What to do: Repeat all of the records verbatim.

— start of Data excerpts —

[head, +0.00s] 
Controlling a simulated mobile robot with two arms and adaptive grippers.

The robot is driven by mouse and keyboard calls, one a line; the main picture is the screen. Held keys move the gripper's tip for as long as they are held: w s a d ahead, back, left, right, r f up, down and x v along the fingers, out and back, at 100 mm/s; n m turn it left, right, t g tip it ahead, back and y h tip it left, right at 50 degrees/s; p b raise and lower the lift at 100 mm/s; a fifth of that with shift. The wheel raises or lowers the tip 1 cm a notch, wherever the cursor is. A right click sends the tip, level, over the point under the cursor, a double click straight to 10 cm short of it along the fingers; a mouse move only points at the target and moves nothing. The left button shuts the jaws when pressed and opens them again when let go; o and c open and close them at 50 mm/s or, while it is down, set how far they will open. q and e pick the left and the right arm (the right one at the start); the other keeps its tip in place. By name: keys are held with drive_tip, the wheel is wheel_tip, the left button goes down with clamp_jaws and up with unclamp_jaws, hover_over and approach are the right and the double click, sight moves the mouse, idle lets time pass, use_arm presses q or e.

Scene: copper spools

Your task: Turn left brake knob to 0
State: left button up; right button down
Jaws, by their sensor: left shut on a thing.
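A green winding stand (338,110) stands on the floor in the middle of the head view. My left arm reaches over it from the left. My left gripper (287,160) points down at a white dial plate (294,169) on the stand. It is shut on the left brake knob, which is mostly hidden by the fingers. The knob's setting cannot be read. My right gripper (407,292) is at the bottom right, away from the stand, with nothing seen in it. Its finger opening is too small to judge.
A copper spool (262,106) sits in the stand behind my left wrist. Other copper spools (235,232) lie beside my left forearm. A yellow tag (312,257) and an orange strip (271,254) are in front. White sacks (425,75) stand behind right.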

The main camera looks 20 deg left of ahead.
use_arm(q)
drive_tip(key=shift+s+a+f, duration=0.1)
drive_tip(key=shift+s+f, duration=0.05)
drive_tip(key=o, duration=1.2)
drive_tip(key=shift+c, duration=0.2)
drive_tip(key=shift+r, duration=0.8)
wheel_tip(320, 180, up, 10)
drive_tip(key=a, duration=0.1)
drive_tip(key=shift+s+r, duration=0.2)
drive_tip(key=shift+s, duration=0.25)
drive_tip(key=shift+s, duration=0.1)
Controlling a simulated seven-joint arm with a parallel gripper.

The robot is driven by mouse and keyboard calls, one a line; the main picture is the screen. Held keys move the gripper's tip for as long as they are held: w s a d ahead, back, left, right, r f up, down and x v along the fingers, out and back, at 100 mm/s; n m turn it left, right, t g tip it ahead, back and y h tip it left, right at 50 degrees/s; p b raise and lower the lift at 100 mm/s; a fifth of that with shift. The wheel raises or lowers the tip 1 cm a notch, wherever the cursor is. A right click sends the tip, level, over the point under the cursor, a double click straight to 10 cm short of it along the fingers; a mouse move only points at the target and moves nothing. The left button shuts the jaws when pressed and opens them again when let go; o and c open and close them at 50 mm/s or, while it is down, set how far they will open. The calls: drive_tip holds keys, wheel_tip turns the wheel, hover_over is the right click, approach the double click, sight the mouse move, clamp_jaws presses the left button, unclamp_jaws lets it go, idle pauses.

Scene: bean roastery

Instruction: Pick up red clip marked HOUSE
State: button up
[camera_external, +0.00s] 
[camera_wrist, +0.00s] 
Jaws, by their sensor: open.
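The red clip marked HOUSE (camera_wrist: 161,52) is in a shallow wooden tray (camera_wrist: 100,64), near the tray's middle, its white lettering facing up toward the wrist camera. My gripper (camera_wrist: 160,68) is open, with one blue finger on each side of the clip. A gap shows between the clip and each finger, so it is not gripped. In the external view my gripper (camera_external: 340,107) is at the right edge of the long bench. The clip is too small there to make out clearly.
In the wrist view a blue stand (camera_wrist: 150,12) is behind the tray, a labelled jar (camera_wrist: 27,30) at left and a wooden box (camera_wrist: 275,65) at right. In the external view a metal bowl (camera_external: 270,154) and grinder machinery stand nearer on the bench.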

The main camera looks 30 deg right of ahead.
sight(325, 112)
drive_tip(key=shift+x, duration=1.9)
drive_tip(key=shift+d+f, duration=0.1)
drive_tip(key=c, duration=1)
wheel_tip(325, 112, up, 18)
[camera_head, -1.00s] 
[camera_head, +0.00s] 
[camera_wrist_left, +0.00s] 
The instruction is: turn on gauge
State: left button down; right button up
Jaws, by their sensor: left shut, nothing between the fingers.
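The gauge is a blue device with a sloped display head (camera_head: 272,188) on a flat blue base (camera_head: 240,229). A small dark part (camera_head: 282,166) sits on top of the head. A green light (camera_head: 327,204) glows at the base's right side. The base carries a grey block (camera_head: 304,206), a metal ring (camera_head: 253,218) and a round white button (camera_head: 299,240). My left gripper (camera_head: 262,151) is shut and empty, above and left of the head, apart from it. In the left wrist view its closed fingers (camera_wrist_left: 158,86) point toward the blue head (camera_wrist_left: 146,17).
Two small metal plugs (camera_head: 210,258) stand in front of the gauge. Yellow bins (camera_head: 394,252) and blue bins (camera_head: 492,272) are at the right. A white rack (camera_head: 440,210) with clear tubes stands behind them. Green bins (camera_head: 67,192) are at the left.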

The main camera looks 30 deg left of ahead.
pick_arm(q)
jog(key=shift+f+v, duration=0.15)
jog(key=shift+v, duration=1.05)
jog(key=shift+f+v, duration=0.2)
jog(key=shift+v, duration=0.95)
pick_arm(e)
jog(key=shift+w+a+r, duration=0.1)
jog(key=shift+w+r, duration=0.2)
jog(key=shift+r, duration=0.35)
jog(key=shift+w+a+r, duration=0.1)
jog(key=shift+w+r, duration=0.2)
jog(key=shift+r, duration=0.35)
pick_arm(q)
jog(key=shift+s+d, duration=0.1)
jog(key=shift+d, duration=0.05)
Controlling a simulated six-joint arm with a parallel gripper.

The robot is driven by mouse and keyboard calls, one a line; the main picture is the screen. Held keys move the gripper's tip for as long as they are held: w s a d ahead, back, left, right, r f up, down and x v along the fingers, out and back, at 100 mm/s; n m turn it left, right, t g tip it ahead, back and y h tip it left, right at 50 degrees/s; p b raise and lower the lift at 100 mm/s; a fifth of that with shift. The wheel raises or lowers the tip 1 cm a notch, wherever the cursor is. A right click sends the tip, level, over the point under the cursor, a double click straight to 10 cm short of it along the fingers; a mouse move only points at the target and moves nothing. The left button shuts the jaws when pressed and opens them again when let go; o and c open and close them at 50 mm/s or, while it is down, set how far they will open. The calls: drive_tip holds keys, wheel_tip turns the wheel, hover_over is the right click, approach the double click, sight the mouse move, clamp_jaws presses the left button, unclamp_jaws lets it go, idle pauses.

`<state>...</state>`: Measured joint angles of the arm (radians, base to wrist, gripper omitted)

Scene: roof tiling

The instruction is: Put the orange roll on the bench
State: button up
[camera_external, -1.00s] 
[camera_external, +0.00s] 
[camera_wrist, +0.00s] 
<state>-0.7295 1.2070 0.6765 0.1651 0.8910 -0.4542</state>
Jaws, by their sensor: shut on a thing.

— end of Data excerpts —

Written answer:
[head, +0.00s] 
Controlling a simulated mobile robot with two arms and adaptive grippers.

The robot is driven by mouse and keyboard calls, one a line; the main picture is the screen. Held keys move the gripper's tip for as long as they are held: w s a d ahead, back, left, right, r f up, down and x v along the fingers, out and back, at 100 mm/s; n m turn it left, right, t g tip it ahead, back and y h tip it left, right at 50 degrees/s; p b raise and lower the lift at 100 mm/s; a fifth of that with shift. The wheel raises or lowers the tip 1 cm a notch, wherever the cursor is. A right click sends the tip, level, over the point under the cursor, a double click straight to 10 cm short of it along the fingers; a mouse move only points at the target and moves nothing. The left button shuts the jaws when pressed and opens them again when let go; o and c open and close them at 50 mm/s or, while it is down, set how far they will open. q and e pick the left and the right arm (the right one at the start); the other keeps its tip in place. By name: keys are held with drive_tip, the wheel is wheel_tip, the left button goes down with clamp_jaws and up with unclamp_jaws, hover_over and approach are the right and the double click, sight moves the mouse, idle lets time pass, use_arm presses q or e.

Scene: copper spools

Your task: Turn left brake knob to 0
State: left button up; right button down
Jaws, by their sensor: left shut on a thing.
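A green winding stand (338,110) stands on the floor in the middle of the head view. My left arm reaches over it from the left. My left gripper (287,160) points down at a white dial plate (294,169) on the stand. It is shut on the left brake knob, which is mostly hidden by the fingers. The knob's setting cannot be read. My right gripper (407,292) is at the bottom right, away from the stand, with nothing seen in it. Its finger opening is too small to judge.
A copper spool (262,106) sits in the stand behind my left wrist. Other copper spools (235,232) lie beside my left forearm. A yellow tag (312,257) and an orange strip (271,254) are in front. White sacks (425,75) stand behind right.

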The main camera looks 20 deg left of ahead.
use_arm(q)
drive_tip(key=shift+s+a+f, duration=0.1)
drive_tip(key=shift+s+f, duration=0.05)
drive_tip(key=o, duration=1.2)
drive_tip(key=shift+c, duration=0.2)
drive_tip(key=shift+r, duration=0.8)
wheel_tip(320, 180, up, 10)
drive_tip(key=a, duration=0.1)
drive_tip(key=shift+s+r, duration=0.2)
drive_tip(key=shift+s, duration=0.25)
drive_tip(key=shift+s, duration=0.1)
Controlling a simulated seven-joint arm with a parallel gripper.

The robot is driven by mouse and keyboard calls, one a line; the main picture is the screen. Held keys move the gripper's tip for as long as they are held: w s a d ahead, back, left, right, r f up, down and x v along the fingers, out and back, at 100 mm/s; n m turn it left, right, t g tip it ahead, back and y h tip it left, right at 50 degrees/s; p b raise and lower the lift at 100 mm/s; a fifth of that with shift. The wheel raises or lowers the tip 1 cm a notch, wherever the cursor is. A right click sends the tip, level, over the point under the cursor, a double click straight to 10 cm short of it along the fingers; a mouse move only points at the target and moves nothing. The left button shuts the jaws when pressed and opens them again when let go; o and c open and close them at 50 mm/s or, while it is down, set how far they will open. The calls: drive_tip holds keys, wheel_tip turns the wheel, hover_over is the right click, approach the double click, sight the mouse move, clamp_jaws presses the left button, unclamp_jaws lets it go, idle pauses.

Scene: bean roastery

Instruction: Pick up red clip marked HOUSE
State: button up
[camera_external, +0.00s] 
[camera_wrist, +0.00s] 
Jaws, by their sensor: open.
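The red clip marked HOUSE (camera_wrist: 161,52) is in a shallow wooden tray (camera_wrist: 100,64), near the tray's middle, its white lettering facing up toward the wrist camera. My gripper (camera_wrist: 160,68) is open, with one blue finger on each side of the clip. A gap shows between the clip and each finger, so it is not gripped. In the external view my gripper (camera_external: 340,107) is at the right edge of the long bench. The clip is too small there to make out clearly.
In the wrist view a blue stand (camera_wrist: 150,12) is behind the tray, a labelled jar (camera_wrist: 27,30) at left and a wooden box (camera_wrist: 275,65) at right. In the external view a metal bowl (camera_external: 270,154) and grinder machinery stand nearer on the bench.

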The main camera looks 30 deg right of ahead.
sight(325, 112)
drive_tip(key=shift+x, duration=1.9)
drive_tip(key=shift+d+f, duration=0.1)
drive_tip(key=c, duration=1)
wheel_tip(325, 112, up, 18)
[camera_head, -1.00s] 
[camera_head, +0.00s] 
[camera_wrist_left, +0.00s] 
The instruction is: turn on gauge
State: left button down; right button up
Jaws, by their sensor: left shut, nothing between the fingers.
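The gauge is a blue device with a sloped display head (camera_head: 272,188) on a flat blue base (camera_head: 240,229). A small dark part (camera_head: 282,166) sits on top of the head. A green light (camera_head: 327,204) glows at the base's right side. The base carries a grey block (camera_head: 304,206), a metal ring (camera_head: 253,218) and a round white button (camera_head: 299,240). My left gripper (camera_head: 262,151) is shut and empty, above and left of the head, apart from it. In the left wrist view its closed fingers (camera_wrist_left: 158,86) point toward the blue head (camera_wrist_left: 146,17).
Two small metal plugs (camera_head: 210,258) stand in front of the gauge. Yellow bins (camera_head: 394,252) and blue bins (camera_head: 492,272) are at the right. A white rack (camera_head: 440,210) with clear tubes stands behind them. Green bins (camera_head: 67,192) are at the left.

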The main camera looks 30 deg left of ahead.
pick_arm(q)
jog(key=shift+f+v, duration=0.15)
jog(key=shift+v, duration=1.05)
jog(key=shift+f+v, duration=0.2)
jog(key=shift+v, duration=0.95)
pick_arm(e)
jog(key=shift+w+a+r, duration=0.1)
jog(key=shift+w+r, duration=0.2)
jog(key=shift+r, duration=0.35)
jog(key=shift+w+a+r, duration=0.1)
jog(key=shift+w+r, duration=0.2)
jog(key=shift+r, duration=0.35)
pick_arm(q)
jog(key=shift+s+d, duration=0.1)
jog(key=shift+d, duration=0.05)
Controlling a simulated six-joint arm with a parallel gripper.

The robot is driven by mouse and keyboard calls, one a line; the main picture is the screen. Held keys move the gripper's tip for as long as they are held: w s a d ahead, back, left, right, r f up, down and x v along the fingers, out and back, at 100 mm/s; n m turn it left, right, t g tip it ahead, back and y h tip it left, right at 50 degrees/s; p b raise and lower the lift at 100 mm/s; a fifth of that with shift. The wheel raises or lowers the tip 1 cm a notch, wherever the cursor is. A right click sends the tip, level, over the point under the cursor, a double click straight to 10 cm short of it along the fingers; a mouse move only points at the target and moves nothing. The left button shuts the jaws when pressed and opens them again when let go; o and c open and close them at 50 mm/s or, while it is down, set how far they will open. The calls: drive_tip holds keys, wheel_tip turns the wheel, hover_over is the right click, approach the double click, sight the mouse move, clamp_jaws presses the left button, unclamp_jaws lets it go, idle pauses.

`<state>...</state>`: Measured joint angles of the arm (radians, base to wrist, gripper omitted)

Scene: roof tiling

The instruction is: Put the orange roll on the bench
State: button up
[camera_external, -1.00s] 
[camera_external, +0.00s] 
[camera_wrist, +0.00s] 
<state>-0.7295 1.2070 0.6765 0.1651 0.8910 -0.4542</state>
Jaws, by their sensor: shut on a thing.

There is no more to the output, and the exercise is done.